I’m sure you’ve seen it on various hot selling products, BIG LETTERS up front and across the top. Psychologically, the consumer’s brain says “Wow…this whole ________ (fill in container of product) is almost 100% natural. I’ll buy it.” What it really is, is deceptive marketing.
If you take, for example, 1 teaspoon of 99% aloe vera juice or gel and blend it into water, emulsifier, thickener, coloring and preservatives and other chemicals to make up 250 mls. (roughly one US cup) it is not a lie. Because what the 99% is referring to is the purity of the one ingredient and that can be infinitesimal. It doesn’t mean that the container is 99% full of that ingredient.
I point this out to my friends all the time. A few of them have a think about it and I can tell that one or two others just weren’t listening or have a problem admitting they (like I was at some point) were/are being duped. “Well, they wouldn’t be able to put 99% if it weren’t true., would they?”
Hellooooo…are we not listening? Read my lips…! There is no industry standard, unfortunately, for foods and that type of sly marketing. It’s misleading and they know it, and they know they can get away with it. There have been very few successful law suits brought against such unscrupulous companies.
Read the ingredient list
And understand what you are looking at. The first ingredient listed is the most and the last the least amounts in the product. So, if you thought you were purchasing aloe vera juice and the ingredient lists water first, aloe vera gel second, then you are getting water with aloe vera as the second most ingredient. If water is the second ingredient, then obviously you are paying for mostly aloe vera which is almost always cut with some water.
A label that states 100% pure juice (or whatever) is no indication of quantity of that ingredient. If you are looking for quality product, look for “No Water Added” and very few other ingredients such as those acting as preservatives.
A company who is confidant enough about their product will list the percentages in the ingredient list. Something like 70% aloe vera juice, 20% water, etc.

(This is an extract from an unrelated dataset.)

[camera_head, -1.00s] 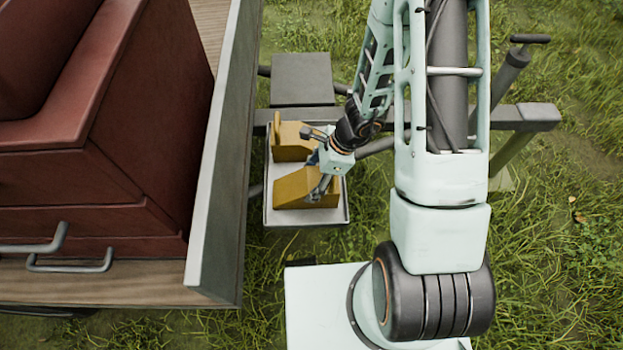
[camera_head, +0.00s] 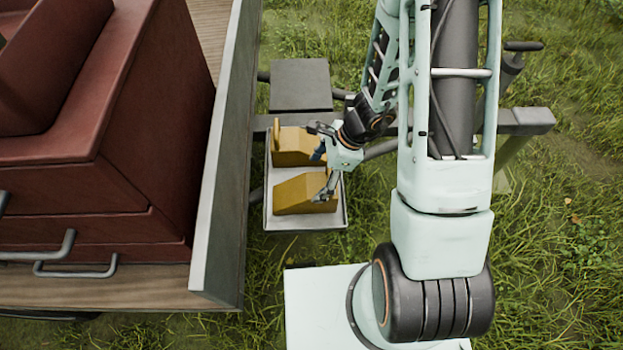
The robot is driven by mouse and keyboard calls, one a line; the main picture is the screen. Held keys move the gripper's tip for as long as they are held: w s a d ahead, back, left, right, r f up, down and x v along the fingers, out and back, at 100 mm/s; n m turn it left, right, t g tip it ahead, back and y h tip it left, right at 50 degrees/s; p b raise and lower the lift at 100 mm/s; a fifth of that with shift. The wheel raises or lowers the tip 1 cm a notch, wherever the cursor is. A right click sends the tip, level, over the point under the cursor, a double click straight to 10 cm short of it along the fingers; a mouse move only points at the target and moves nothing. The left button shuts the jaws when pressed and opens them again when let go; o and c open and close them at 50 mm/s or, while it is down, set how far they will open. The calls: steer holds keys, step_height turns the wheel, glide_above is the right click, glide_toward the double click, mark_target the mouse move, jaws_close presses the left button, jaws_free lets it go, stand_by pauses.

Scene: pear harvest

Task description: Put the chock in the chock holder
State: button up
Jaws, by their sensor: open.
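Two yellow wedge-shaped chocks are in the grey tray-like chock holder (camera_head: 305,224) beside the wagon. The nearer chock (camera_head: 296,197) lies in the front part of the holder, and the farther chock (camera_head: 290,150) in the back part. My gripper (camera_head: 322,160) is open at the holder's right side, its fingers spread apart. One finger is close to the right end of the nearer chock; I cannot tell if it touches. The other finger is by the farther chock. Nothing is held between the fingers.
A dark flat plate (camera_head: 301,84) and a metal beam (camera_head: 525,120) lie behind the holder. Grass (camera_head: 570,230) is free at the right.

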I won’t even get into the “No Transfat” products that are loaded with saturated fat or the “No Sugar Added” labeling. True, no sugar added but loads of artificial sweeteners, or the “20% less salt” – which is no indicator of the possibly still excessive amounts.
Also, “Product of ________” (fill in whatever country) is no indication of where the ingredients originated from. All good arguments to give up the ‘convenience food’ fix.
Oh, and don’t you just love the mint green colored 100% aloe vera? Buyer beware.